Black Scholes PDE and its many solutions

The Black-Scholes formula involving the standard normal distribution is specific to call or put options. The Black-Scholes formalism, relating the prices to random walks and PDE, works for pricing a European option with arbitrary payoff. For any boundary condition (except some artificial ones with incredibly rapid growth that makes the random walk expectations diverge) the price is the expected value of the option value at the time of maturity, the expectation taken over price paths of the underlying security whose "risk-adjusted" drift and volatility are calculated from the parameters assumed to govern the "physical" price movement. So one does not need the whole theory of random walks, just the probability density of where the risk-adjusted path will land at the time of maturity, and integrating the European option payoff against this density will give the answer. The Black-Scholes theory shows that the result satisfies the PDE.

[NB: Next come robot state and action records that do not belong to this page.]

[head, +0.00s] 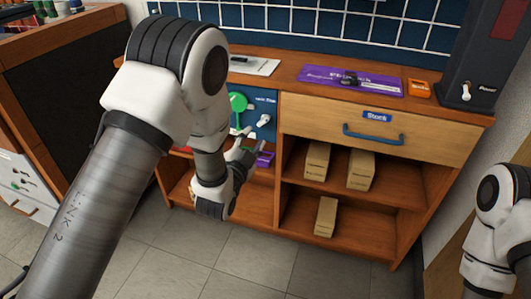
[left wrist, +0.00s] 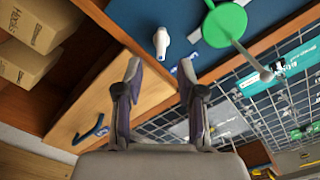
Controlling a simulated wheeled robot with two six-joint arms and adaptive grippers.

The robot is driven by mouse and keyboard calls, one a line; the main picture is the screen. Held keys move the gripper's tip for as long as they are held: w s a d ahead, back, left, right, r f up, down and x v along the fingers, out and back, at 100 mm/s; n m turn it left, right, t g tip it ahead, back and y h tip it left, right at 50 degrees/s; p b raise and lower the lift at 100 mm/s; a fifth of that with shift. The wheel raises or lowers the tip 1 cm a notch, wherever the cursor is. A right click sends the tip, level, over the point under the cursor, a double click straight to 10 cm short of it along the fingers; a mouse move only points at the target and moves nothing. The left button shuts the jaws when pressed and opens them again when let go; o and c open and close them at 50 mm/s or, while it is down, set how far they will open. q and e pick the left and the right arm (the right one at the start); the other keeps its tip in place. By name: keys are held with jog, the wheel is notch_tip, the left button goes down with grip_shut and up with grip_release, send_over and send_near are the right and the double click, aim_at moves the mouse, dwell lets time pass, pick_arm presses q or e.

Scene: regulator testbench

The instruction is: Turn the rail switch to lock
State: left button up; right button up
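A blue panel (head: 268,132) is set in the front of the wooden bench, left of the drawer. A small white switch knob (head: 264,121) sticks out of it. A green disc (head: 238,103) with a lever is to its left. I cannot tell for certain which is the rail switch. My left gripper (head: 243,142) is open and empty, in front of the panel and just below the knob in the head view. In the left wrist view the knob (left wrist: 162,42) shows beyond the gap between my open fingertips (left wrist: 160,68), apart from them. The right gripper is out of view.
The wooden drawer (head: 340,140) with a blue handle (head: 373,134) is right of the panel. Several boxes (head: 326,215) stand on shelves below. A purple mat (head: 350,81) lies on the bench top. A dark machine (head: 480,55) stands at the right end.

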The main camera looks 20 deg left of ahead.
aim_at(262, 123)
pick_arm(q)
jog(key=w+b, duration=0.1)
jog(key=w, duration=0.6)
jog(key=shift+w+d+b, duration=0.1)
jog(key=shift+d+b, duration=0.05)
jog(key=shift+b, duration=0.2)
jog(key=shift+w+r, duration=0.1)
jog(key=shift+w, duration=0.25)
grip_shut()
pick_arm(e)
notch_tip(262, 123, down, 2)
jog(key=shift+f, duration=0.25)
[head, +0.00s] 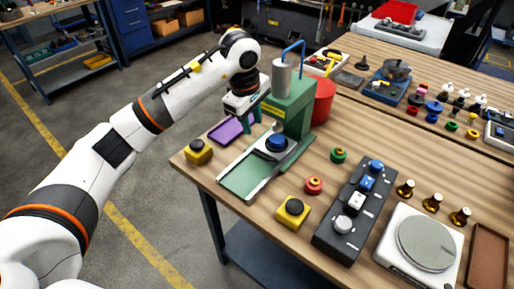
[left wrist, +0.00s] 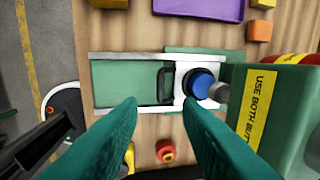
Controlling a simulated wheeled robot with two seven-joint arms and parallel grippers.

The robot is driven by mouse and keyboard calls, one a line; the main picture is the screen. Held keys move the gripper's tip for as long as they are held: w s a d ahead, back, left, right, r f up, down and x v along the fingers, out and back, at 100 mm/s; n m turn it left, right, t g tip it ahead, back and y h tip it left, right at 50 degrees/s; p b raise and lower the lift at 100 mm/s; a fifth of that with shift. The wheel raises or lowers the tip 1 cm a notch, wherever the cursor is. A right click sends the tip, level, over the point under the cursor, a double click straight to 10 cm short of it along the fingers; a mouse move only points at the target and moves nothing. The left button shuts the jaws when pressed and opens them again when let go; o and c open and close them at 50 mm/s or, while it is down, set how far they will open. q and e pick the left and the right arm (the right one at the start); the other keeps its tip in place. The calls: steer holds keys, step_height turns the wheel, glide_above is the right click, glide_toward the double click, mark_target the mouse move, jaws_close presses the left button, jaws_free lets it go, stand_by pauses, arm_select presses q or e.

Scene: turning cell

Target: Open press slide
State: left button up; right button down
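The green press (head: 290,104), with a silver cylinder and a blue hose, stands near the table's back edge. A green slide track (head: 240,180) with pale side rails runs from it toward the front left. The white slide (left wrist: 187,104) sits at the press end of the track, carrying a round blue part (head: 276,142). A black handle (left wrist: 164,86) is on the slide's outer side. My left gripper (head: 262,124) hangs beside the press, above and behind the track. In the left wrist view its teal fingers (left wrist: 158,108) are apart and empty, with the handle beyond them. My right gripper is not in view.
Two yellow button boxes (head: 198,152) (head: 293,211) flank the track. A purple tray (head: 226,131) lies behind it, and a red bin (head: 322,98) stands behind the press. The outer track is bare.

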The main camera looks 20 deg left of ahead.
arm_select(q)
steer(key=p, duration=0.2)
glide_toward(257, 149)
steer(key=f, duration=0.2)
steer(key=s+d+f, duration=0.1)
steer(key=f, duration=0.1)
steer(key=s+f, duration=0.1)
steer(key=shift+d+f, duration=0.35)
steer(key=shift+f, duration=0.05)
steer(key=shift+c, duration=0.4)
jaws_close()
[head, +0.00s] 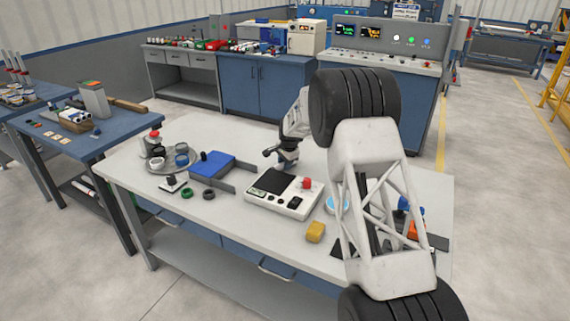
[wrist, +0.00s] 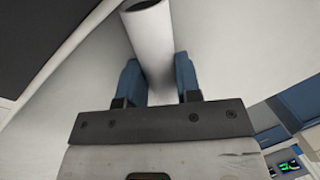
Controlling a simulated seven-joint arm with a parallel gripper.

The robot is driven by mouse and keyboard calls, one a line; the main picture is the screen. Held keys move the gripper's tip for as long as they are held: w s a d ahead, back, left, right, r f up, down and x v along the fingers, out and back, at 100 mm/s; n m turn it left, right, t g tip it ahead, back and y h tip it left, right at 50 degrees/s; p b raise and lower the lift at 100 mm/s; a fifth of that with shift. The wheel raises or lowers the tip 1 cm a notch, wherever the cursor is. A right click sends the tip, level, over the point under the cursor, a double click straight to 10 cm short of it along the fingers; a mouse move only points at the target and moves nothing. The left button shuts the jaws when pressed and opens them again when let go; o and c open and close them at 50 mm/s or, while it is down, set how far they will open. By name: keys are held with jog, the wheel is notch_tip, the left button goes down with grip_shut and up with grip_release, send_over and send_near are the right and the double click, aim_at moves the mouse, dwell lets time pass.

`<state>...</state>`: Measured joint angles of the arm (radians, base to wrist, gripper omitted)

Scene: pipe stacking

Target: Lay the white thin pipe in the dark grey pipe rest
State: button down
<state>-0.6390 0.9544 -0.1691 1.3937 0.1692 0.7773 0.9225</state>
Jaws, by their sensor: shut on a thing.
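The white thin pipe (wrist: 156,45) is between the two blue fingers of my gripper (wrist: 157,78) in the wrist view. The gripper is shut on it, and the pipe's dark open end points to the top of that view. In the head view my gripper (head: 283,158) is small and dark, over the table behind the white control box. I cannot make out the pipe there. I cannot clearly identify the dark grey pipe rest; dark grey bars (head: 372,224) show partly behind my arm at the table's right side.
A white control box (head: 284,205) with a dark panel stands mid-table. Left of it are a blue box (head: 212,165) and a round tray (head: 171,168) with several rings. A yellow block (head: 315,232) lies near the front edge. My arm hides much of the right side.

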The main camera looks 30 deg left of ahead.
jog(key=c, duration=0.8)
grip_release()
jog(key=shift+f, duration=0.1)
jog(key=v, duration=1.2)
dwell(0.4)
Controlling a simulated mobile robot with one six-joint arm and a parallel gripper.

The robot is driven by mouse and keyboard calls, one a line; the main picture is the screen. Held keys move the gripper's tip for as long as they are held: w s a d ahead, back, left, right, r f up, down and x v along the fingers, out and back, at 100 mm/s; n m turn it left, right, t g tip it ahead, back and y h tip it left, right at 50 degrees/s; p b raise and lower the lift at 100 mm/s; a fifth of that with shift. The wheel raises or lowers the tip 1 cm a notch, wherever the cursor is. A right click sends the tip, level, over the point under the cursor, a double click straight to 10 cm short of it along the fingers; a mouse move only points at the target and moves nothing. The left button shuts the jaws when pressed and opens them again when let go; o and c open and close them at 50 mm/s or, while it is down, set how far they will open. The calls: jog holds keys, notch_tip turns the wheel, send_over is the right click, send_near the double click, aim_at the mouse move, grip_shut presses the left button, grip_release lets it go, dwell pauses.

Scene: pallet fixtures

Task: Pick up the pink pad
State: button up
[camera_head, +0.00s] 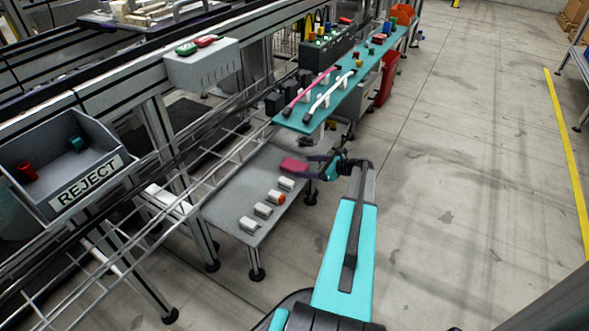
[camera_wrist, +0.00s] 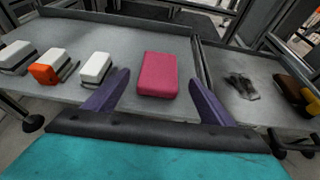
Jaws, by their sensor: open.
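The pink pad (camera_wrist: 157,75) lies flat on a grey low table (camera_wrist: 130,33) in the wrist view. It shows small in the head view (camera_head: 293,165), at the far end of the row on the table. My gripper (camera_wrist: 160,83) is open, with one purple finger to the left of the pad and one to the right. The fingertips look close to the pad's near end, with a gap on each side. Whether the fingers are level with the pad, I cannot tell. In the head view my gripper (camera_head: 318,167) is at the table's right edge.
White blocks (camera_wrist: 95,67) and an orange-and-white block (camera_wrist: 52,67) lie left of the pad. A second grey surface (camera_wrist: 245,62) with dark items stands to the right. A teal shelf (camera_head: 350,97) with rods is above and beyond. The reject bin (camera_head: 60,165) is at left.

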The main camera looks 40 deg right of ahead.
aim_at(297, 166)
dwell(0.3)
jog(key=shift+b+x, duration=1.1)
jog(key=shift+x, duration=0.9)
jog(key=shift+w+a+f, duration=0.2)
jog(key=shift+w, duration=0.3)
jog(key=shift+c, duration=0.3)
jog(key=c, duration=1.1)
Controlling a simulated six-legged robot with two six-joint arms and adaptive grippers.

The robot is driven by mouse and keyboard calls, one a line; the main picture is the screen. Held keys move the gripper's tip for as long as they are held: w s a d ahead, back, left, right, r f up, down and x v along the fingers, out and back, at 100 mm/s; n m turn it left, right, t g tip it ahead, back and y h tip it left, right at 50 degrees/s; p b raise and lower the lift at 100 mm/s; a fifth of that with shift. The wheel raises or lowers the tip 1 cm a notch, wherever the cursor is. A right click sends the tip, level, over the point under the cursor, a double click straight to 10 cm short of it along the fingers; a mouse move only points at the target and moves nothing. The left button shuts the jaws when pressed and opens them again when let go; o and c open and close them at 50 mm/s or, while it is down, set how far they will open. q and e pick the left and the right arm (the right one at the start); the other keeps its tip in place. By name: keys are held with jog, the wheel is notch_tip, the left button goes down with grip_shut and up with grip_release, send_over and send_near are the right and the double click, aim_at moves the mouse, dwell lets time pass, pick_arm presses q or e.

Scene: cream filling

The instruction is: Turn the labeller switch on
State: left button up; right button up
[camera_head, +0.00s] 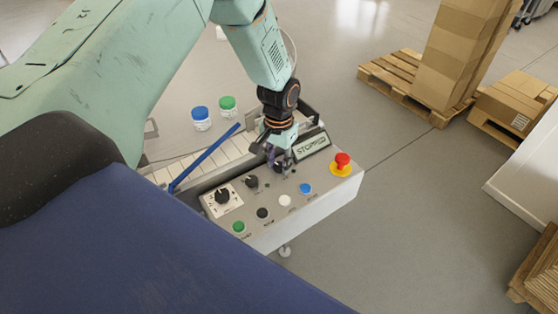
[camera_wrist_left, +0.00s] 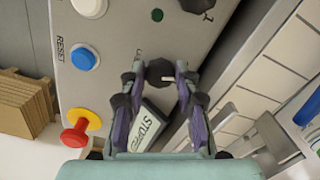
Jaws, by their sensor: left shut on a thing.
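The control panel (camera_head: 275,212) shows in the head view with several knobs and buttons. My left gripper (camera_head: 280,167) reaches down onto its back edge beside the STOPPED display (camera_head: 312,147). In the left wrist view my left gripper (camera_wrist_left: 160,78) is shut on a black rotary knob (camera_wrist_left: 158,70), one fingertip on each side. A pale pointer mark on the knob points to the right in that view. The label beside it is mostly hidden by a finger, so I cannot read it. My right gripper is not in view.
A red emergency stop (camera_head: 342,162) on a yellow base stands at the panel's right end. Two other black knobs (camera_head: 222,196) (camera_head: 251,182) and a blue button (camera_head: 305,188) are nearby. A blue bar (camera_head: 205,158) and two jars (camera_head: 201,118) (camera_head: 227,106) are behind.

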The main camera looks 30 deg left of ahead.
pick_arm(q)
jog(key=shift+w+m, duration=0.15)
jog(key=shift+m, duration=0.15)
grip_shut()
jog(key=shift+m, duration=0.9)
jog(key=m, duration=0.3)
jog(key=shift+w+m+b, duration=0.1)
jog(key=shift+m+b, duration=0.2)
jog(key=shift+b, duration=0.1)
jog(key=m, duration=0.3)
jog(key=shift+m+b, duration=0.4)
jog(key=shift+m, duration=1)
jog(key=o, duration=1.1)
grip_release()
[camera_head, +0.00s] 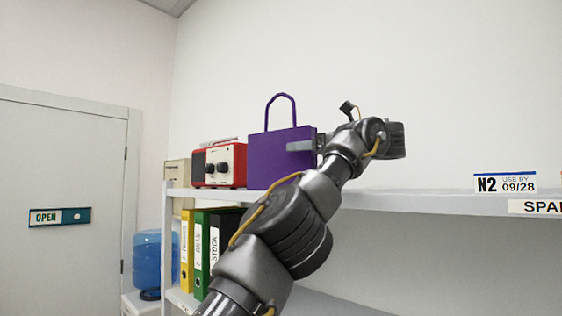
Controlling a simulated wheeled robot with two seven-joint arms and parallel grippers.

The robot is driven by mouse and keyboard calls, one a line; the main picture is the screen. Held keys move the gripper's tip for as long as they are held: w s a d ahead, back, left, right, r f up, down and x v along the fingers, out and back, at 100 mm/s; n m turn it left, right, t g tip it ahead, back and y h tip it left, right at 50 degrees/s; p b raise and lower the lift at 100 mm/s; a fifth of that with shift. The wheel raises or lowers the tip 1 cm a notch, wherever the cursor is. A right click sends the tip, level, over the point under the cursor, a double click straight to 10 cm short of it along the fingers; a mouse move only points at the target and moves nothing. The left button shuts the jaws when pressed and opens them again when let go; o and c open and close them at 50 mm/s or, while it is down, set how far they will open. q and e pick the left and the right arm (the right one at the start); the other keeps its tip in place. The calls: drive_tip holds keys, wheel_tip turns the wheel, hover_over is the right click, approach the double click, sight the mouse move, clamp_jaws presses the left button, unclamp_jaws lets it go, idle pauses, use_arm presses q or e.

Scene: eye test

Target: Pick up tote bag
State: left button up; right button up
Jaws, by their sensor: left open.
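The purple tote bag (270,160) stands upright on the upper shelf, with its loop handle standing up above it. My left arm rises from the bottom middle, and my left gripper (302,146) is at the bag's right side. One pale grey finger shows in front of the bag's upper right part; the other finger is hidden. The gripper is open, and I cannot tell whether the finger touches the bag. My right gripper is out of view.
A red and white radio (225,163) stands close left of the bag on the shelf (430,201). Yellow, green and black binders (203,245) stand below. A blue water bottle (148,262) is at lower left.

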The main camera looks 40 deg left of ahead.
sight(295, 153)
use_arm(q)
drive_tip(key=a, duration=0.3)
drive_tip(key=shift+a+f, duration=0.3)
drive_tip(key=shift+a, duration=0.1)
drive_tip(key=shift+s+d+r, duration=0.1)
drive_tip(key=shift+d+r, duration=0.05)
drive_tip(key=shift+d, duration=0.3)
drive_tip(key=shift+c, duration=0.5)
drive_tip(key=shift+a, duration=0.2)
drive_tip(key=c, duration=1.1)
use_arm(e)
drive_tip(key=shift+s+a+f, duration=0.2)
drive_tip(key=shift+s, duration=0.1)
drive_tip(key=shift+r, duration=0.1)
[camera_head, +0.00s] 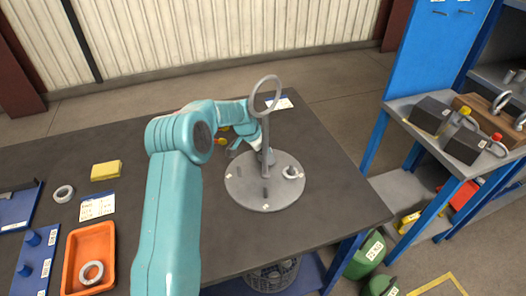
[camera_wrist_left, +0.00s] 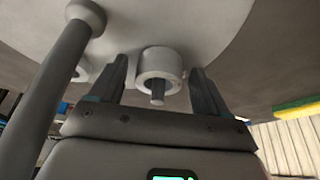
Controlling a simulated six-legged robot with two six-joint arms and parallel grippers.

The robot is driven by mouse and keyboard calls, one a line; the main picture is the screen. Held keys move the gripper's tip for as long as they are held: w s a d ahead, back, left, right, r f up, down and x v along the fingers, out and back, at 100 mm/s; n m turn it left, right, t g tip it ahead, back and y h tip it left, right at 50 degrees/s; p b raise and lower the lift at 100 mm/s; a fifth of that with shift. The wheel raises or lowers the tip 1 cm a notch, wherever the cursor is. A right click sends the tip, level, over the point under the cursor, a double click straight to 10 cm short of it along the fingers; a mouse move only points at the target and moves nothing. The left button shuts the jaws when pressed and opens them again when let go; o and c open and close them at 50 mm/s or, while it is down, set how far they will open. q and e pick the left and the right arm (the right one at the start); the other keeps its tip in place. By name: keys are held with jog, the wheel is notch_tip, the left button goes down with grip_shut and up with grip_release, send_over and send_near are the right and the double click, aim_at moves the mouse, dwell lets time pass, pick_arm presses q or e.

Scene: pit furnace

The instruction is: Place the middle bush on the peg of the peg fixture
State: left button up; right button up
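A round grey peg fixture (camera_head: 245,195) stands on the table, with short pegs and a tall post topped by a ring (camera_head: 265,95). In the wrist view, a pale bush (camera_wrist_left: 160,66) sits around a peg (camera_wrist_left: 158,92) whose end sticks out of it. My left gripper (camera_wrist_left: 160,88) is open, one finger on each side of this bush, with visible gaps. In the head view, my left gripper (camera_head: 262,152) is at the fixture's far side, partly hidden behind the post. Another bush (camera_head: 292,172) is at the plate's right side. My right gripper is not in view.
An orange tray (camera_head: 75,240) holds a ring (camera_head: 92,272). Another ring (camera_head: 64,193) lies near a yellow block (camera_head: 105,170) and a label card (camera_head: 97,207). The tall post (camera_wrist_left: 50,100) stands close beside the left gripper. The table's right front is clear.

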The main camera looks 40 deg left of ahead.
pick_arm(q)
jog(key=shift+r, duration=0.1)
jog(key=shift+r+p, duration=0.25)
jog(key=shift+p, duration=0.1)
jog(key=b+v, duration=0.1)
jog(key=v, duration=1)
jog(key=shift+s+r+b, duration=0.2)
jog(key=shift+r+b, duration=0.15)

Alternatively, Black Scholes is, after a change of variables, equivalent to a "backwards" heat diffusion equation -- one whose time parameter is $(-t)$, or better, $(T_{m} - t)$ where $T_m$ is the maturity time of the option. So your question is the same as asking for all solutions of the heat equation. I assume that means heat diffusion with arbitrary boundary conditions. As long as the boundary conditions do not grow extremely fast the expectation of a random walk gives the solution.